- Written instruction -
Copy each line of the data below exactly, leaving out pictures.

- Given data -
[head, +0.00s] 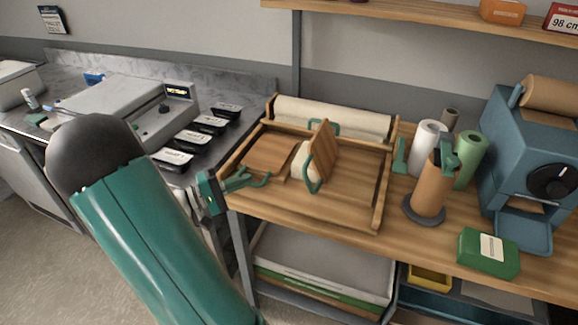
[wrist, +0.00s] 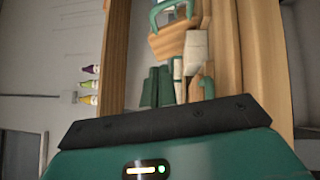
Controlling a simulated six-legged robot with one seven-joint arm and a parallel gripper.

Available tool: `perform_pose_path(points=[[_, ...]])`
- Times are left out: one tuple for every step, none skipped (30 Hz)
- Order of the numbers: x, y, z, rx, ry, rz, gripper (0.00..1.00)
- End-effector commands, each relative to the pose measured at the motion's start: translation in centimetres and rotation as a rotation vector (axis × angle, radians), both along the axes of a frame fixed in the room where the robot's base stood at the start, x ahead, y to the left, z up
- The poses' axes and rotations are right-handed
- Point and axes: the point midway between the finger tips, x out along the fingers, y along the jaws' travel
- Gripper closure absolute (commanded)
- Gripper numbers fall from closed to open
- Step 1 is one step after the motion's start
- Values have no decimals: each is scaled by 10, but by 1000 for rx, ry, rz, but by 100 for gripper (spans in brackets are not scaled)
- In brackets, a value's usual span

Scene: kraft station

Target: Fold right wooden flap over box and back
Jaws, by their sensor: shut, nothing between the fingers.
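The right wooden flap (head: 323,147) stands steeply tilted in the wooden folding frame, with a green loop handle (head: 312,178) on it. A small white box (head: 299,160) sits just left of this flap, partly hidden by it. The left wooden flap (head: 268,156) lies flat to the left of the box. My gripper (head: 261,178) is shut and empty over the frame's left front part, left of the box and apart from the right flap's handle. The wrist view shows the white box (wrist: 196,50) and a green handle (wrist: 172,10) beyond the gripper.
The wooden frame (head: 377,200) has raised side rails, with a white roll (head: 332,117) behind it. A brown roll on a stand (head: 430,190), a green box (head: 488,252) and a blue machine (head: 530,160) stand to the right. The frame's front middle is clear.

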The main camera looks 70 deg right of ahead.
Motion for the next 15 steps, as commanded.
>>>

- Worked answer -
[head, +0.00s] 
[wrist, +0.00s] 
Controlling a simulated six-legged robot with one seven-joint arm and a parallel gripper.

Available tool: `perform_pose_path(points=[[_, ...]])`
- Times are left out: one tuple for every step, none skipped (30 Hz)
- Order of the numbers: x, y, z, rx, ry, rz, gripper (0.00..1.00)
- End-effector commands, each relative to the pose measured at the motion's start: translation in centimetres and rotation as a rotation vector (axis × angle, radians), both along the axes of a frame fixed in the room where the robot's base stood at the start, x ahead, y to the left, z up
- The poses' axes and rotations are right-handed
- Point and axes: the point midway between the finger tips, x out along the fingers, y along the jaws' travel
- Gripper closure absolute (commanded)
- Gripper numbers fall from closed to open
- Step 1 is one step after the motion's start
- Values have no decimals: each is scaled by 10, but by 1000 for rx, ry, rz, but by 100 for gripper (spans in brackets are not scaled)
- In brackets, a value's usual span

Scene: kraft station

Target: Fold right wooden flap over box and back
Jaws, by their sensor: shut, nothing between the fingers.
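The right wooden flap (head: 323,147) stands steeply tilted in the wooden folding frame, with a green loop handle (head: 312,178) on it. A small white box (head: 299,160) sits just left of this flap, partly hidden by it. The left wooden flap (head: 268,156) lies flat to the left of the box. My gripper (head: 261,178) is shut and empty over the frame's left front part, left of the box and apart from the right flap's handle. The wrist view shows the white box (wrist: 196,50) and a green handle (wrist: 172,10) beyond the gripper.
The wooden frame (head: 377,200) has raised side rails, with a white roll (head: 332,117) behind it. A brown roll on a stand (head: 430,190), a green box (head: 488,252) and a blue machine (head: 530,160) stand to the right. The frame's front middle is clear.

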The main camera looks 70 deg right of ahead.
Motion for the next 15 steps, as commanded.
>>>

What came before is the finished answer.